My second objection to the method of the TNCH is what I call “the violation of authorial intent.” To enlarge the palette of words and phrases that refer to God is a laudable aim. Let a thousand hymn writers flourish! But TNCH has a heavy hand with old texts, bowdlerizing the poetry that authors created. It pains me to see, for example, the poems of Isaac Watts and the prayers of PT Forsyth (not to mention the Nicene Creed) given new renderings that say things the authors never said, or worse, sometimes the exact opposite of what they originally said.
My final objection is the elimination of personal pronouns from The New Century Hymnal. Not only is the repetitive use of “God” to avoid “him” awkward and distracting in hymns and liturgies, but the theological implications of a depersonalized deity run deep. How long will it take for a new generation of churchgoers, hearing and saying liturgies and singing hymns that never use a personal pronoun to begin conceiving of God as something like “The Force” in Star Wars?
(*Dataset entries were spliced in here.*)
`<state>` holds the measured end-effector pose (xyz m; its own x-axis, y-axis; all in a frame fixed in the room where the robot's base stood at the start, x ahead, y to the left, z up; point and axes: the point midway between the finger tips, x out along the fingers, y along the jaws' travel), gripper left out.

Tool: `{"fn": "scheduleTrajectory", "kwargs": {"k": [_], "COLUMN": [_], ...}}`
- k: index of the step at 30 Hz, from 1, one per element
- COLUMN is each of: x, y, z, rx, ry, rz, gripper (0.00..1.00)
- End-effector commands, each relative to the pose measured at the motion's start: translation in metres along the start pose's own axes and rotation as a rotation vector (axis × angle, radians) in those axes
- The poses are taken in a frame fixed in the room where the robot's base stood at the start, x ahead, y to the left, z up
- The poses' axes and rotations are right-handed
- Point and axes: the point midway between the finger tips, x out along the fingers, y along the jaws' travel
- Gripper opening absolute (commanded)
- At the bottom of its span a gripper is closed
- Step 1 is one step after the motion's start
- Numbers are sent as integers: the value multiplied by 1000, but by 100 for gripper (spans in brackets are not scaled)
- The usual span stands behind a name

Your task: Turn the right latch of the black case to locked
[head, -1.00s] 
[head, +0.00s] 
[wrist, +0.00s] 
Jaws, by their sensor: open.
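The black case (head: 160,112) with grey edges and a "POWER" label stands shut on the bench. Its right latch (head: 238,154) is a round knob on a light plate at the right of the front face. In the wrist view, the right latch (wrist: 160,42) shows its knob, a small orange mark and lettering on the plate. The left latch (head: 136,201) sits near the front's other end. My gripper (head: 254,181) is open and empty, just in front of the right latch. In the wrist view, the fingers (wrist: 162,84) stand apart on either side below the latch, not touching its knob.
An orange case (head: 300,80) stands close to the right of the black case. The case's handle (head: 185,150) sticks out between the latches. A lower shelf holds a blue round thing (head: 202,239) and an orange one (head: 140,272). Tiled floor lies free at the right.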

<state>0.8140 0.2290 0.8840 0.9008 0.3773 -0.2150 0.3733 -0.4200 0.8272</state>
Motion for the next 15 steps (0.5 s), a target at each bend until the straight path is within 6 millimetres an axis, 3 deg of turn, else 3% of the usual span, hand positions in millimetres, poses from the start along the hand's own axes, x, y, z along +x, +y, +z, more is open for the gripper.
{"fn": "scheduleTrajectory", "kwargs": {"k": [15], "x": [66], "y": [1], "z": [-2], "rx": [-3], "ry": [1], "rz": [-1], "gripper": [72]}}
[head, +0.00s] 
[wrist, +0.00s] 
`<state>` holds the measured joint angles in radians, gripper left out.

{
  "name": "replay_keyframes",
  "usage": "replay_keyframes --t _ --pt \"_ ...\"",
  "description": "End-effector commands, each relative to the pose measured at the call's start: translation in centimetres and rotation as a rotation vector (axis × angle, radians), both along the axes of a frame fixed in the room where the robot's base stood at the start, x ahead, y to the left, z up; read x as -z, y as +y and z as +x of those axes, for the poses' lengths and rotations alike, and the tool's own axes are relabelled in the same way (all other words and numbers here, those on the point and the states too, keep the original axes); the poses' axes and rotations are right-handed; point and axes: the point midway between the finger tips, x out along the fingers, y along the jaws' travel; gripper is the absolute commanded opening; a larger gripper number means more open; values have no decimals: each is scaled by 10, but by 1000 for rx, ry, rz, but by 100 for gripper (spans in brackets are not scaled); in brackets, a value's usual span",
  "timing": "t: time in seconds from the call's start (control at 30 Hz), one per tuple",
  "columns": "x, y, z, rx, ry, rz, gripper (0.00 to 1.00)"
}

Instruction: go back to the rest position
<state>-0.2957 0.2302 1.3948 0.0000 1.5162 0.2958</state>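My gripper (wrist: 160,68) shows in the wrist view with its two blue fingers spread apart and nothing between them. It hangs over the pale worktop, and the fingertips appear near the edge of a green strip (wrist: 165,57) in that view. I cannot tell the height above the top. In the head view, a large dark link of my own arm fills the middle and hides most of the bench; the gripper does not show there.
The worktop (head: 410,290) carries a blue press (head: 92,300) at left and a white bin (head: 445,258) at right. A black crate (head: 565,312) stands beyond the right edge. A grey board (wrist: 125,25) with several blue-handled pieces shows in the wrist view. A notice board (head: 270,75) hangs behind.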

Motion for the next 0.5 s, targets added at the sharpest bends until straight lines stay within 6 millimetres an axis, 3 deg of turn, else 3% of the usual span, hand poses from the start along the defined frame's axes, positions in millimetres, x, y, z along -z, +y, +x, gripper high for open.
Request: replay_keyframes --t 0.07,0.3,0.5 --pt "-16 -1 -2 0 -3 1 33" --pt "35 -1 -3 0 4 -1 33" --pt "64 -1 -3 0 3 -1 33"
I know a great deal of time and money went into the production of this hymnal, and many of the people involved are long-time friends and colleagues of mine. I question neither their sincerity nor their faithfulness. But I do believe that the language guidelines they employed, while right-minded, were wrong-headed. Political ideology is the enemy of art (and in this case, liturgy.)
Given the freedom our polity affords local congregations I am guessing that many of them will choose not to buy The New Century Hymnal, and I would advise them not to. But it saddens me to have to say that, since a good opportunity for our denomination to have a hymnal that binds us together has been wasted.